In the first encounter, a particularly annoying foe ran out the clock on us. The DM let us go a second time for fun, and while we beat the first encounter, we stone-walled against the regenerators in the second. We left that night, defeated, swearing that we would make it to the end before Origins was out.
This is that story. (Warning: spoilers ahead for “The Lunar Awakening” UDD, which will also be run at San-Diego Comic Con. It will be different than “Fall of the Tower at Windrock”, the GenCon and PAX UDD).
One thing was clear: we weren’t doing enough damage. Our divine-heavy team had sounded like a good idea for facing undead, but the simple fact was that it wasn’t enough of an edge to matter. Krog asked around, and found out that the first group who played had beaten it, and they used Leader – Striker – Striker – Striker – Defender. That’s what we settled on. I recruited my friend Sam whom I had spent a long time talking over 4e optimization and was at the con, who put together his ideal damage dealer. Geek’s Dream Girl recruited Graham via IM to help build her damage-dealing rogue. I kept the Beatdown Machine, my Battleraging Warforged Fighter, since I thought he had done really well in the first fight, but I also put together a Sorcerer for Krog’s brother Tophu to play as our fifth. We ended up using:
- Warforged Fighter (Beatdown Machine)
- Drow Rogue (Stabbie McRogue)
- Dragonborn Cleric (Nicholas)
- Dragonborn Sorcerer (Blort)
- Elven Ranger (Kevlas)
We also cheesed up by buying items to deal with the vunerabilities and damage types we knew we would face (I tried to feebly explain it by saying we had heard some rumors about what we would face in this town). After all that, we were ready, and tried again. We were given a new DM, who briefly explained the rules to our two new players, and the clock was hit for 45 minutes for the first fight.
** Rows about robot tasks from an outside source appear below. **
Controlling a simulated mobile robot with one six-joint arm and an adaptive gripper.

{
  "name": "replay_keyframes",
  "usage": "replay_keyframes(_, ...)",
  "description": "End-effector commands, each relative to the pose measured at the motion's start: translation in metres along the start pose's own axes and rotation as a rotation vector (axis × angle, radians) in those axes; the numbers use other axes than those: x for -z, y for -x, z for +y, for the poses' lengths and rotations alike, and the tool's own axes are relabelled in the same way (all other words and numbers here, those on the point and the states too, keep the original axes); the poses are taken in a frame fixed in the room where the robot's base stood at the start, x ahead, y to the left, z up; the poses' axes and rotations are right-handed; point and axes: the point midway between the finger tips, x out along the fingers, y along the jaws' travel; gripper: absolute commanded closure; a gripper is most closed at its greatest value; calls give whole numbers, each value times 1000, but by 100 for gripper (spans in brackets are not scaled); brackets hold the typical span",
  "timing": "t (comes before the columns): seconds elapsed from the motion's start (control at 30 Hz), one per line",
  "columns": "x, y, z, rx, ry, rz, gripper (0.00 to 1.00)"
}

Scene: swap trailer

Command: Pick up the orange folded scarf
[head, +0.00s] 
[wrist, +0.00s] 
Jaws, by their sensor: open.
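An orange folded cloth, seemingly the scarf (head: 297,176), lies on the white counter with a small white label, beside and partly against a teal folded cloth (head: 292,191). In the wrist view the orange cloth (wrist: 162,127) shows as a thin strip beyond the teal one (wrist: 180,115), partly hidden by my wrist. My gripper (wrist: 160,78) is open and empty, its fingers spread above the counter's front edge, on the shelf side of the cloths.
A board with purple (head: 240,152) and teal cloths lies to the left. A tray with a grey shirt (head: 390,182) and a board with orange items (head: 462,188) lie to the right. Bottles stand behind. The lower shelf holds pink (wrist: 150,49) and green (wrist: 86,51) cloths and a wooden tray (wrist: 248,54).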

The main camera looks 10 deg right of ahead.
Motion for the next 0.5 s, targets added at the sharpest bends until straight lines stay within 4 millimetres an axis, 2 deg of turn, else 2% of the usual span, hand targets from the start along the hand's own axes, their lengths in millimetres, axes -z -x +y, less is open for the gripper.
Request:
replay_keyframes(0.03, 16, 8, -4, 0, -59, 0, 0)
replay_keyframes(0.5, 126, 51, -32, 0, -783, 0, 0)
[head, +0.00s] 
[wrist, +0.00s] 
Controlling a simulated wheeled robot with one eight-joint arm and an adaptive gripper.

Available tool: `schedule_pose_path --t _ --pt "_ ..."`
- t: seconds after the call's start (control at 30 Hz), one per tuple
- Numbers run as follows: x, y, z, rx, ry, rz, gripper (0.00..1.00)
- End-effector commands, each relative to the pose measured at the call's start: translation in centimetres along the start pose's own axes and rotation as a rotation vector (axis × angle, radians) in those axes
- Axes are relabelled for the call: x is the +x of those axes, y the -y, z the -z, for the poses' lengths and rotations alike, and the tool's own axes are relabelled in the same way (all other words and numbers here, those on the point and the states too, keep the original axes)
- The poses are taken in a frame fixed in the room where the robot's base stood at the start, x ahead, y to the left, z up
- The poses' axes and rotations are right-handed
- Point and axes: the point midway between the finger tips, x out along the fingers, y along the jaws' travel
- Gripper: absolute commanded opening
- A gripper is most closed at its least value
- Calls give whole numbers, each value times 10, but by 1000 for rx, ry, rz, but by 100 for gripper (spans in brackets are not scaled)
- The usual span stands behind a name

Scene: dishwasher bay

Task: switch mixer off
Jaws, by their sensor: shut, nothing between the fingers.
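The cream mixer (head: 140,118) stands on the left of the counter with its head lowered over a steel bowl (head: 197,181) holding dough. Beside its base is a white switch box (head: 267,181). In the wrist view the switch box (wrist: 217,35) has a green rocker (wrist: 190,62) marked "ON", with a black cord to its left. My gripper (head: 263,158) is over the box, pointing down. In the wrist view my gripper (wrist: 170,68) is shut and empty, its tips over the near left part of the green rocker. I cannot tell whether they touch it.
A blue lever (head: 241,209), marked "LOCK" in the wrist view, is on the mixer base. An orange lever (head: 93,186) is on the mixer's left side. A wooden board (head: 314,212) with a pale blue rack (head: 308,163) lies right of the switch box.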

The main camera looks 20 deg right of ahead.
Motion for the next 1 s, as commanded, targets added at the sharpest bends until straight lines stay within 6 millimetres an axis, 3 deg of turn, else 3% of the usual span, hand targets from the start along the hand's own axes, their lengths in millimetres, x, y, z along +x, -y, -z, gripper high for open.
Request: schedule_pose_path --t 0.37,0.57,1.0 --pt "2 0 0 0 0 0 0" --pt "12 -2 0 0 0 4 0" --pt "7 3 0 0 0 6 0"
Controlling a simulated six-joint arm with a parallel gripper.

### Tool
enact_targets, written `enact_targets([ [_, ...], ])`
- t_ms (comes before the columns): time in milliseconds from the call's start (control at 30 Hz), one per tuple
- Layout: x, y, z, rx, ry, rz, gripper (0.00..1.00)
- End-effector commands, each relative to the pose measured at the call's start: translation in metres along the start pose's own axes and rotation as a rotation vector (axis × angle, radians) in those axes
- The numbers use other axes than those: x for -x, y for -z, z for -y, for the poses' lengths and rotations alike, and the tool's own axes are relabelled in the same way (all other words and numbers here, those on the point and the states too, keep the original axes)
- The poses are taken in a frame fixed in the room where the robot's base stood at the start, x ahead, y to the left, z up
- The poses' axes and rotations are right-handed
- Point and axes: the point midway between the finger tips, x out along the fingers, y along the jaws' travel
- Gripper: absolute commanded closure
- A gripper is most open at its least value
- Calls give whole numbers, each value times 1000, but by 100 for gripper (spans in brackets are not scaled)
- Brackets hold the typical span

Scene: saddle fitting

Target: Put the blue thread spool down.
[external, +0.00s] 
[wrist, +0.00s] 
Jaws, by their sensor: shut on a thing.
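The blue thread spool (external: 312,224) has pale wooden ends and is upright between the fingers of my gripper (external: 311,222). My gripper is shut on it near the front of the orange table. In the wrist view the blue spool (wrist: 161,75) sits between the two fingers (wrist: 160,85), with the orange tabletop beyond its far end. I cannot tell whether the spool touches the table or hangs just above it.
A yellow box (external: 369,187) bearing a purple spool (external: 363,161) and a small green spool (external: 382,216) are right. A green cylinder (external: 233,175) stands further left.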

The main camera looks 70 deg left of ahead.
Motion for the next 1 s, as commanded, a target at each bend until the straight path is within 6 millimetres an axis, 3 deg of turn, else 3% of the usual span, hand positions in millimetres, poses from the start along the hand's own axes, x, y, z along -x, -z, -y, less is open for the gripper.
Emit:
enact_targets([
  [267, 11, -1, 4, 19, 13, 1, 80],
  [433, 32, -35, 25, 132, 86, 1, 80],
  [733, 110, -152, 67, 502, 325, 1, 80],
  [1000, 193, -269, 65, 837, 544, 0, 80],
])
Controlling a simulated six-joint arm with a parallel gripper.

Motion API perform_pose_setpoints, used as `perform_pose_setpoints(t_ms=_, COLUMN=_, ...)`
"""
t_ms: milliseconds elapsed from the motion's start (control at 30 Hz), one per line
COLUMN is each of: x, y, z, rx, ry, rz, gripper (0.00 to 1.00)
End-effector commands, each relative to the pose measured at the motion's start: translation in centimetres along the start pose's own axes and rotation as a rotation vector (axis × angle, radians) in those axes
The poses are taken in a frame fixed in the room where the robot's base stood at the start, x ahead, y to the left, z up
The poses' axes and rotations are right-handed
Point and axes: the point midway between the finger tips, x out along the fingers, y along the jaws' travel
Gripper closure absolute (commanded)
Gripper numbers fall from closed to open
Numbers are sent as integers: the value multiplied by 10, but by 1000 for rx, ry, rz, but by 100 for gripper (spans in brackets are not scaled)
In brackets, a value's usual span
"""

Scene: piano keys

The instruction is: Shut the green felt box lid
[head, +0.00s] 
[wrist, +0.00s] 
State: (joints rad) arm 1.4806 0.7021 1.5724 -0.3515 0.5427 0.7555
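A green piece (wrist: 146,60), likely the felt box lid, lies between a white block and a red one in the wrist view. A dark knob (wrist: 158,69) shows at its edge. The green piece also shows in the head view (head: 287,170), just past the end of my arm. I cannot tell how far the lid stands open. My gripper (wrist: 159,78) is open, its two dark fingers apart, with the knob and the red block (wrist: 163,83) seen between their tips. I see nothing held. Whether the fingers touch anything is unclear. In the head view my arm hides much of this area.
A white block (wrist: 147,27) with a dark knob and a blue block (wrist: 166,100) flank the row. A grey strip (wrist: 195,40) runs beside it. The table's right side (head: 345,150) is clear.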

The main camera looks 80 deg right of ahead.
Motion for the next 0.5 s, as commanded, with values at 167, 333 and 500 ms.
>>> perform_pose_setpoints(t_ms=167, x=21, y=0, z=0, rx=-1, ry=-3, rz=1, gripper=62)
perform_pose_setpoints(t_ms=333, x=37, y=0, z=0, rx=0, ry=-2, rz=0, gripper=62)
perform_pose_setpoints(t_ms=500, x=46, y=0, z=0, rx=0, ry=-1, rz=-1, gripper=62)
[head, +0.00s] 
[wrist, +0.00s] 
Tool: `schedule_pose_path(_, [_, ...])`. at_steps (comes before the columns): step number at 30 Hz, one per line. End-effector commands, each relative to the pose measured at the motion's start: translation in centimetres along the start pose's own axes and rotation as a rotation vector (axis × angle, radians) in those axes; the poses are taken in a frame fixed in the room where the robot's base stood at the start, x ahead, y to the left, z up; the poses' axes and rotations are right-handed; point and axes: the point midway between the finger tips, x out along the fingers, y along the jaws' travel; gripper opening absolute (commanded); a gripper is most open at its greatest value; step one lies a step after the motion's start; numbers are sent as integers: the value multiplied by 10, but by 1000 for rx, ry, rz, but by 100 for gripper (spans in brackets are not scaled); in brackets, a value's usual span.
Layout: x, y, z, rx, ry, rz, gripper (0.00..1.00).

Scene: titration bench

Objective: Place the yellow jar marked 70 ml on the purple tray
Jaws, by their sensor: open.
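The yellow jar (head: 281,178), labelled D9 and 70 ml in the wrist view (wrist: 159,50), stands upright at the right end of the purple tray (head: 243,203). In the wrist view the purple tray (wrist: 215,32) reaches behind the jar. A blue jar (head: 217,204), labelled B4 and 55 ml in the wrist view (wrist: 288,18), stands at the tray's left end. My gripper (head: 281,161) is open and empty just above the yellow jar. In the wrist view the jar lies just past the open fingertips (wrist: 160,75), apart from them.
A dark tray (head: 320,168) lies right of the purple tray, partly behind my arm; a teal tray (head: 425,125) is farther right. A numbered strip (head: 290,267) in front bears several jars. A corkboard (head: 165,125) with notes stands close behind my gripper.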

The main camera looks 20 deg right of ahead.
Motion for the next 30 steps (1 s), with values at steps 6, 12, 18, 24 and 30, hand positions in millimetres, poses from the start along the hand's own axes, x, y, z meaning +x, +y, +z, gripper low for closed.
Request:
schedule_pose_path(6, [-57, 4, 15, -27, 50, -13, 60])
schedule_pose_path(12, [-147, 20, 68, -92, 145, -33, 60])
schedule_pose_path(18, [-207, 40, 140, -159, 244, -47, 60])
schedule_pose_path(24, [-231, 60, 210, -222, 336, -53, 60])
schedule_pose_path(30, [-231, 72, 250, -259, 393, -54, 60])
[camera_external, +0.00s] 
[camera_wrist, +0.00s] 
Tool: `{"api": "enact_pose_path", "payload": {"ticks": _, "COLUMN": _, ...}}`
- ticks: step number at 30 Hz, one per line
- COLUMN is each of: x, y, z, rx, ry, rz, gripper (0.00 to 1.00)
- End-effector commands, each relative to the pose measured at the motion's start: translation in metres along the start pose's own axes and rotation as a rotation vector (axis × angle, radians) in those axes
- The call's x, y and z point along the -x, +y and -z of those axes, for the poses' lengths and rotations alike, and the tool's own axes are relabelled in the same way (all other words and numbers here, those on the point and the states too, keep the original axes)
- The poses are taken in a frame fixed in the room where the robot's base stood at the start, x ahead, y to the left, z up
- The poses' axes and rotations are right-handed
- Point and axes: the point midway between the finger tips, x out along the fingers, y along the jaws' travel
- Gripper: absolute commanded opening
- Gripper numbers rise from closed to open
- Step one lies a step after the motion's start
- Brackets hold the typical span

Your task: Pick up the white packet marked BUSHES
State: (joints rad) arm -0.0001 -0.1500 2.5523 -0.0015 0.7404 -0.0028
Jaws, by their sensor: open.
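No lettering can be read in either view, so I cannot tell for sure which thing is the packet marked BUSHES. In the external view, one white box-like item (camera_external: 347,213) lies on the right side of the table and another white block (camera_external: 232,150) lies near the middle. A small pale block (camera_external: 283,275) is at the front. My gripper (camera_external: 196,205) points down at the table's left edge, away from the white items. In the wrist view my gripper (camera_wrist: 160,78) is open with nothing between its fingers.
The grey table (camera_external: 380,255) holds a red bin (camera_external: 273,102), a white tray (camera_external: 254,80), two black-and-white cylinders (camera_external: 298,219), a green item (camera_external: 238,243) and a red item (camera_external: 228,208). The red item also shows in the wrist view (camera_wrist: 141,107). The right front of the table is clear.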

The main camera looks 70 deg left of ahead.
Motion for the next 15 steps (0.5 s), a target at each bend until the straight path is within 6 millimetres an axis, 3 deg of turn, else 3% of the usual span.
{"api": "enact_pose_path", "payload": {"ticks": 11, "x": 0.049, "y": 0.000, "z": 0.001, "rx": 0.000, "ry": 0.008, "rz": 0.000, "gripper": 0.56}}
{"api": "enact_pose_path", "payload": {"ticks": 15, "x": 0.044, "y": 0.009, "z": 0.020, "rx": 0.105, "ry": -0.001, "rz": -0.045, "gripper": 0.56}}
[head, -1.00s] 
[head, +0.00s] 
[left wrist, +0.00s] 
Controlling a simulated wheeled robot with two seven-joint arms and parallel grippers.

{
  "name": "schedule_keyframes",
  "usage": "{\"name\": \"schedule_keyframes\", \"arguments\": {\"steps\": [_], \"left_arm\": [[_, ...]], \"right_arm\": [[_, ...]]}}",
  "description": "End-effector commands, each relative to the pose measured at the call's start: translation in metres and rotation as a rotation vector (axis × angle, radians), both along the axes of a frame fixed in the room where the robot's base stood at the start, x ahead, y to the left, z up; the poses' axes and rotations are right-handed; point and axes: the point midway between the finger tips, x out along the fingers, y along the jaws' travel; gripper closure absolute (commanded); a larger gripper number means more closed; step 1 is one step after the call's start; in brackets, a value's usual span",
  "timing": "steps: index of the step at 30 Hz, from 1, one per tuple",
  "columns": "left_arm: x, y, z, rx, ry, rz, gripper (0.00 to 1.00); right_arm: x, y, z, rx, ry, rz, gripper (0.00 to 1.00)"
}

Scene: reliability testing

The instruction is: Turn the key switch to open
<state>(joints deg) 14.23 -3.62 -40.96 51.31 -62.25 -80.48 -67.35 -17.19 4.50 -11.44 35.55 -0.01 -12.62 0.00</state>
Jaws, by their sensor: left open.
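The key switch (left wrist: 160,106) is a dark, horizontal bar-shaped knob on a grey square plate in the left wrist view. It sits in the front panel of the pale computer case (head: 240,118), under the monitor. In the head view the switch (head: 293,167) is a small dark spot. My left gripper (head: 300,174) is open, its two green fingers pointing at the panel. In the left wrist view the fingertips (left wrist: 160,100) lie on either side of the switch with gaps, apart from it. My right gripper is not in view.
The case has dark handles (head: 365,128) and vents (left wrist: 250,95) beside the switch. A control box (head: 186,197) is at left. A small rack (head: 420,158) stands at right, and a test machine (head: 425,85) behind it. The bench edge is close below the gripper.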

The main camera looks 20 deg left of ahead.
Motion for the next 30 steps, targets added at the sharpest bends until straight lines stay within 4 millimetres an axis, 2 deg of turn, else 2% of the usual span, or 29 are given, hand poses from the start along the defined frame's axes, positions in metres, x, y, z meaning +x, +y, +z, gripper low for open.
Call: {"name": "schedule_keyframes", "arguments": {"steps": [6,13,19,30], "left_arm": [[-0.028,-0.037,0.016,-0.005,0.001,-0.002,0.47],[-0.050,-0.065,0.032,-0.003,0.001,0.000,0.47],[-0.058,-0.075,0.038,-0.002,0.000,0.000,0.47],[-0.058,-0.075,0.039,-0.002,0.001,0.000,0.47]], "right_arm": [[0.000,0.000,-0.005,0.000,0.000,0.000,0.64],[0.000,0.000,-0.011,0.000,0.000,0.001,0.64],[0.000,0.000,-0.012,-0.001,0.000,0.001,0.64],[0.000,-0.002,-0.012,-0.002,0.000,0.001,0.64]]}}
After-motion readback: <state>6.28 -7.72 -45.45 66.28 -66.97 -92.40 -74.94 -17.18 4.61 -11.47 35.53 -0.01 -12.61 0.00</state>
Zombies to the left of me, jokers to the Wight
We emerged from a horrific scene in an inn to the streets, where undead were coming from all sides. One corner had some zombie minions headed for a crowd of people (and who we knew from last time would eat the villagers and make more zombies if we let them). Another alley held a Zombie Hulk and a Wight. Two Corruption Corpses stood on a roof bombarding us. And finally, a few rounds in the fight, an insubstantial Wraith barged in, then proceeded to hop around into buildings where we couldn’t follow, making it tough to pin it down to attack.
Right away, we already knew we had a better group of characters than last time. The Dragonborn brothers took out the zombie minions using their dragonbreath and other powers, while the rest of us quickly dispatched of the Zombie Hulk. The Wight was toppled quickly as well (which was good because we knew it could bring back the Hulk). When the Wraith finally appeared, we were mostly freed up enough to concentrate on blowing the crap out of it. And did I mention that many of us had specifically taken stuff that dealt radiant damage and stuff that gave us necrotic resistance?
We chopped through the first encounter in a decent amount of time, but we knew that was only the first step. We had spotted a container of pitch during the fight, and were debating what to do with it. We knew from our metagaming that things would be coming up from the sewer, so did we just dump it down the sewer? Did we hoist it up on a roof to dump on them? Eventually, we decided to leave it be, and positioned the melee characters next to it, and the ranged characters up on the rooftops. Maybe you can guess what happened next…
The Wind-up, and the pitch
As expected, Werewolves, bats, and other creatures burst up from the sewer to attack. What we didn’t expect was them to immediately toss torches on the pitch and cause it to explode on us. Oops.
Meta-gaming to the rescue on this combat as well, as several party members had purchased alchemical silver to coat their weapons with for use against the regenerating werewolves (which the first time around made the combat drag on). We also had some fun moments involving our ranged characters being stuck up on rooftops, and some “hot bat on bat action” between the Ranger beastmaster’s animal companion and some poisonous bats.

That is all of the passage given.